Module Bindings and Re-exports

This section specifies how the result of @import is bound to a name, the re-export idiom (pub const m = @import(...)), and the (non-)status of modules as runtime values. The imported module may be bound to any name (rule 4.13:87).

Binding Forms

The result of @import MAY be bound at the top level of a file with a const item, or locally inside a function body with a let statement. Member access through either binding form has the same semantics.

const math = @import("math");      // top-level const binding

fn main() -> i32 {
    let m = @import("math");       // local let binding
    math.add(1, m.add(2, 3))       // equivalent access through either
}

Per-File Scoping

A top-level const module binding is scoped to the file that declares it. Two files MAY bind the same name — whether to the same module or to different modules — without conflict; references in each file resolve to that file's own binding. This is an exception to the shared flat namespace of rule 10.5:1, because every file writes its own imports. Declaring two module bindings with the same name in one file remains a compile-time error (E0418).

// a.rue
const utils = @import("utils");        // fine
pub fn from_a() -> i32 { utils.one() }

// b.rue
const utils = @import("utils");        // fine: per-file, no collision
pub fn from_b() -> i32 { utils.one() }

Re-exports

A top-level const whose initializer is an @import expression makes the bound name a member of the enclosing module — a re-export.
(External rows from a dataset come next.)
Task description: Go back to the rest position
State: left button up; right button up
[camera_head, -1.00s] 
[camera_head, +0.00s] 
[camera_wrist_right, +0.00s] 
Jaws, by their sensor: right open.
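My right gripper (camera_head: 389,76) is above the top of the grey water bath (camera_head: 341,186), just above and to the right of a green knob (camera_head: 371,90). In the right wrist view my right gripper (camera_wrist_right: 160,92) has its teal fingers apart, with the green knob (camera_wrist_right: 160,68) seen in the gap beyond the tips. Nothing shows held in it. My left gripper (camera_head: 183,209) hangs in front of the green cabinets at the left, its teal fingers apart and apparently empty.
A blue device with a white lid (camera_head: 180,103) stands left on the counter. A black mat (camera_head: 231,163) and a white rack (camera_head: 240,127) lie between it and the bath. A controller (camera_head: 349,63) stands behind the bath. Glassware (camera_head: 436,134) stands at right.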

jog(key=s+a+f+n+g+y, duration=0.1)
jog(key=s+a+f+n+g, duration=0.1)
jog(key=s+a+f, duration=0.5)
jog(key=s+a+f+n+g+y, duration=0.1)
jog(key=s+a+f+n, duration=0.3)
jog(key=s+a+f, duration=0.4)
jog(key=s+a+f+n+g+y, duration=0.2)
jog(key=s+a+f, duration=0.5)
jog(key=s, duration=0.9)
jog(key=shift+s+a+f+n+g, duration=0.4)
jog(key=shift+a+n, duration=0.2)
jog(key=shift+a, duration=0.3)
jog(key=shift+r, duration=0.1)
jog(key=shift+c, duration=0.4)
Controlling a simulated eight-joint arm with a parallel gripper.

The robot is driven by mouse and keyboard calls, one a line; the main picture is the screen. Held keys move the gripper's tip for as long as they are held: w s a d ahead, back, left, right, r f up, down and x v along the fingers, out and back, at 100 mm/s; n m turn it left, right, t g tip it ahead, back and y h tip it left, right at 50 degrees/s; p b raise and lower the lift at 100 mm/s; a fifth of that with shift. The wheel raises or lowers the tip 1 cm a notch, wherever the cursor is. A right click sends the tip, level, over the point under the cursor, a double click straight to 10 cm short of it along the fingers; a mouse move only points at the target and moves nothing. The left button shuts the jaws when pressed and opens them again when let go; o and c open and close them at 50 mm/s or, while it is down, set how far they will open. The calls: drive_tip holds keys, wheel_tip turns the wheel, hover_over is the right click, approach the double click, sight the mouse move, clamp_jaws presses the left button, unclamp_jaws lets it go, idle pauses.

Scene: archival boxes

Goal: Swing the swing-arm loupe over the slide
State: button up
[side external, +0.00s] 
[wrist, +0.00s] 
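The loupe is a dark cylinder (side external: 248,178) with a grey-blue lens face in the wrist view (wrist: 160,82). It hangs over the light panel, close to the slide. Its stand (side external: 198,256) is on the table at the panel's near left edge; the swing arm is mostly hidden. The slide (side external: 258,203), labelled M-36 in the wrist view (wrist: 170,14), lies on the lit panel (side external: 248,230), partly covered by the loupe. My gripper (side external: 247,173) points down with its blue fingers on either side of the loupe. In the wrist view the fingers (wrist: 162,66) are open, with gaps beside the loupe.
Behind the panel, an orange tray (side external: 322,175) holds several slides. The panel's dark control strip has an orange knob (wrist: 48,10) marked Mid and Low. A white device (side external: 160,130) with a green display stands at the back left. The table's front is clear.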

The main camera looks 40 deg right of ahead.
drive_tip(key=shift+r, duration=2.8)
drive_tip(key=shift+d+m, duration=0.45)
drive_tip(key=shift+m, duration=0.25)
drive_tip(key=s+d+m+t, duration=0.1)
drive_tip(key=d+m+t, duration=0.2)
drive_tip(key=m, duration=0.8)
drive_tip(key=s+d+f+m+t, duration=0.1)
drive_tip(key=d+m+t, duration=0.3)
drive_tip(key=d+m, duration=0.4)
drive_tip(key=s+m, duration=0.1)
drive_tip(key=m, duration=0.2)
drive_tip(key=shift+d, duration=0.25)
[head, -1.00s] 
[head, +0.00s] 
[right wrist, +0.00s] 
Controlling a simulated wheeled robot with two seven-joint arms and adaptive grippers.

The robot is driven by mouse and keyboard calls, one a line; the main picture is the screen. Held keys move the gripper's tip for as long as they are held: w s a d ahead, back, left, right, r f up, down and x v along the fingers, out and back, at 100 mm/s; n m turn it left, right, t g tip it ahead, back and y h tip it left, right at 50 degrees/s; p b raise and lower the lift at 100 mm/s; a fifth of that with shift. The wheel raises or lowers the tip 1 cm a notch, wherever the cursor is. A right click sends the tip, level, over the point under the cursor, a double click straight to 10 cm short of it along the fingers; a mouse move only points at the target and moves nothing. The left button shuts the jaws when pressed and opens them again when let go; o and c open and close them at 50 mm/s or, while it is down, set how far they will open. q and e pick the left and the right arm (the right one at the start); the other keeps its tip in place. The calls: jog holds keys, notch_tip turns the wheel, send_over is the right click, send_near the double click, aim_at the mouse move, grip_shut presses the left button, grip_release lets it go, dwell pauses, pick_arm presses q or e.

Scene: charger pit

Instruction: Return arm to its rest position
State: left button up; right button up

Accessing that member through an import of the enclosing module yields the inner imported module, and such access chains through multiple levels of re-export.

A const re-export follows the same visibility rules as any other item (10.3): a pub const re-export is accessible from any directory, while a non-pub re-export is private to the directory of its defining file.

// outer/_outer.rue
pub const inner = @import("inner");   // pub re-export
const hidden = @import("inner");      // private outside outer/

// outer/inner.rue
pub fn value() -> i32 { 42 }

// main.rue
fn main() -> i32 {
    let outer = @import("outer");
    outer.inner.value()       // 42, chained through the re-export
    // outer.hidden.value()   // error: `hidden` is private (E0706)
}

Module Aliases

A top-level const whose initializer evaluates to a module — an alias of another module binding in the same file (const m2 = m;) or a member-access chain ending at a module (const math = std.math;) — is itself a module binding, with the same per-file scoping (10.4:8) and re-export semantics (10.4:3) as a direct @import binding.

const std = @import("std");
const math = std.math;          // alias of a nested re-export
const m2 = math;                // alias of an alias

fn main() -> i32 {
    math.abs(-7) - m2.abs(7)    // 0: all three name the same module
}

Value Constants as Module Members

A value constant declared at the top level of a module's file is a member of that module. Accessing it through the module yields the constant's value, with the constant's declared (or inferred, 6.5:4) type. The access is itself compile-time evaluable, so it may appear in another constant's initializer.

A value constant member follows the same visibility rules as any other item (10.3): a pub const is accessible from any directory, while a non-pub constant is private to the directory of its defining file (E0706).

// math.rue
pub const ANSWER: i32 = 42;
const SECRET: i32 = 99;          // private outside math.rue's directory

// main.rue (same directory)
const math = @import("math");
const COPY: i32 = math.ANSWER;   // const-evaluable member access

fn main() -> i32 { math.ANSWER + COPY }   // 84

Modules Are Not Runtime Values

A module is not a runtime value. It is a compile-time error to use a module binding as a function argument, as a struct field value, or as an operand of an operator such as ==.

In a few value positions (for example, the tail expression of a block whose type is ()) a module expression is currently accepted and treated as the unit value. Programs must not rely on this; it is an artifact of the current implementation, not a guarantee.